#### [AIM OF THE EXERCISE]
Copy all lines that contain the word "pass".

Lines of data:
################

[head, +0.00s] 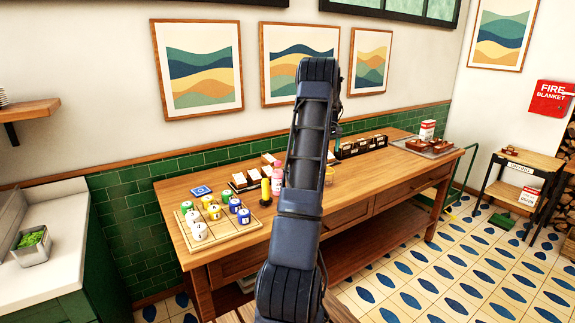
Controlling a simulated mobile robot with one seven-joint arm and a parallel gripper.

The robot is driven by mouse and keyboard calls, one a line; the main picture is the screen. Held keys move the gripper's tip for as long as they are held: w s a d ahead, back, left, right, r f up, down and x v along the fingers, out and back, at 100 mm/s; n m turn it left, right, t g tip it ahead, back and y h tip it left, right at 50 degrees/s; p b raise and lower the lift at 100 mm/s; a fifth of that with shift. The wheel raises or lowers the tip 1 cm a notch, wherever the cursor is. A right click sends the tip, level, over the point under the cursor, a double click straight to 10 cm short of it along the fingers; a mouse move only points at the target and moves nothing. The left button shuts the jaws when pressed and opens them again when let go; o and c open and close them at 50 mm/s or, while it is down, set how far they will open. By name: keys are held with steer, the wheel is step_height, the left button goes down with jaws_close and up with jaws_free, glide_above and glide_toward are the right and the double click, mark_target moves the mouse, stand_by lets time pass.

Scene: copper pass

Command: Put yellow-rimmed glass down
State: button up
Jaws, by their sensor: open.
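A small clear glass with a yellowish rim (329,176) stands on the wooden table, just right of my arm, which covers part of it. It is small in this view, so its rim is hard to make out. My arm rises through the middle of the picture and reaches out over the table. My gripper is hidden behind the arm, so I cannot see its fingers or whether they touch the glass.
Bare wood shows right of the glass.

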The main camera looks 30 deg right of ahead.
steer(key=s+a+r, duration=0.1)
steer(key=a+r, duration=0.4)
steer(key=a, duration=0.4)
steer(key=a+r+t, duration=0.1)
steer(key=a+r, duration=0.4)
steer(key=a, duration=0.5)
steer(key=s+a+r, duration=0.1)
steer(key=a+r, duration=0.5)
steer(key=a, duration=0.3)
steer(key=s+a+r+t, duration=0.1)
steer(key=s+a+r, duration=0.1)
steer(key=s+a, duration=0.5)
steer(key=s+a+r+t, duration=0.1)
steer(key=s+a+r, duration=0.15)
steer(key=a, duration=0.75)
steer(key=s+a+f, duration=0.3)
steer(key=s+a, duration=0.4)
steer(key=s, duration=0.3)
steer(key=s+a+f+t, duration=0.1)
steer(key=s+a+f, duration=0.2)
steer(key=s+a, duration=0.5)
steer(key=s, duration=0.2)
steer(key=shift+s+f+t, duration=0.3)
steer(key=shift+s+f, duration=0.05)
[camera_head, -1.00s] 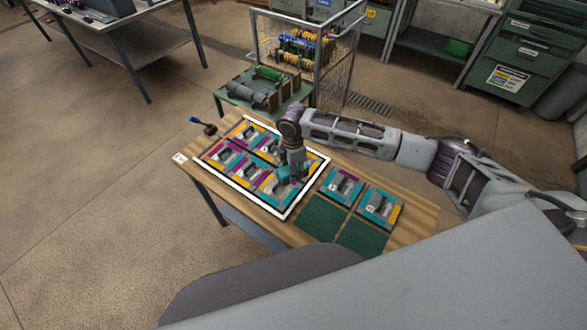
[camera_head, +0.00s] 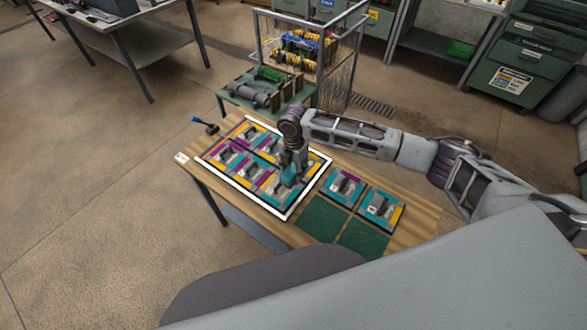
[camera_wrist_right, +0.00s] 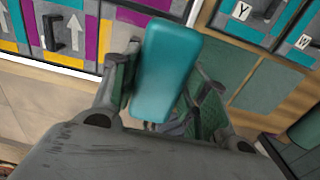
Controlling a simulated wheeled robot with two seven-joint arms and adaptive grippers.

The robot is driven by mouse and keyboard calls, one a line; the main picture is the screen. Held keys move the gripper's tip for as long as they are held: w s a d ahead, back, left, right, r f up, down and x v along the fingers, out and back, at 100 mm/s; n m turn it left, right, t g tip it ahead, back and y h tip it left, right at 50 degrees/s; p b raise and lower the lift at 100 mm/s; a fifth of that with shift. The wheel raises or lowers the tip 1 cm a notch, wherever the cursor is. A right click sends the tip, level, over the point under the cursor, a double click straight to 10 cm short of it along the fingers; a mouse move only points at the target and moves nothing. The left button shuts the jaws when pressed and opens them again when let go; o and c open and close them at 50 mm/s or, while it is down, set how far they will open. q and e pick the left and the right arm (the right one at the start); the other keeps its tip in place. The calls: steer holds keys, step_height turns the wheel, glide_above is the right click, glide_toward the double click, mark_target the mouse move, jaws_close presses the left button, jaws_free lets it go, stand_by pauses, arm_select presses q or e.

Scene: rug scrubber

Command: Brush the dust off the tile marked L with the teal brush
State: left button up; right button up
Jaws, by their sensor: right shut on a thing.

################

#### [ANSWER TO THE TASK]
The robot is driven by mouse and keyboard calls, one a line; the main picture is the screen. Held keys move the gripper's tip for as long as they are held: w s a d ahead, back, left, right, r f up, down and x v along the fingers, out and back, at 100 mm/s; n m turn it left, right, t g tip it ahead, back and y h tip it left, right at 50 degrees/s; p b raise and lower the lift at 100 mm/s; a fifth of that with shift. The wheel raises or lowers the tip 1 cm a notch, wherever the cursor is. A right click sends the tip, level, over the point under the cursor, a double click straight to 10 cm short of it along the fingers; a mouse move only points at the target and moves nothing. The left button shuts the jaws when pressed and opens them again when let go; o and c open and close them at 50 mm/s or, while it is down, set how far they will open. By name: keys are held with steer, the wheel is step_height, the left button goes down with jaws_close and up with jaws_free, glide_above and glide_toward are the right and the double click, mark_target moves the mouse, stand_by lets time pass.
Scene: copper pass

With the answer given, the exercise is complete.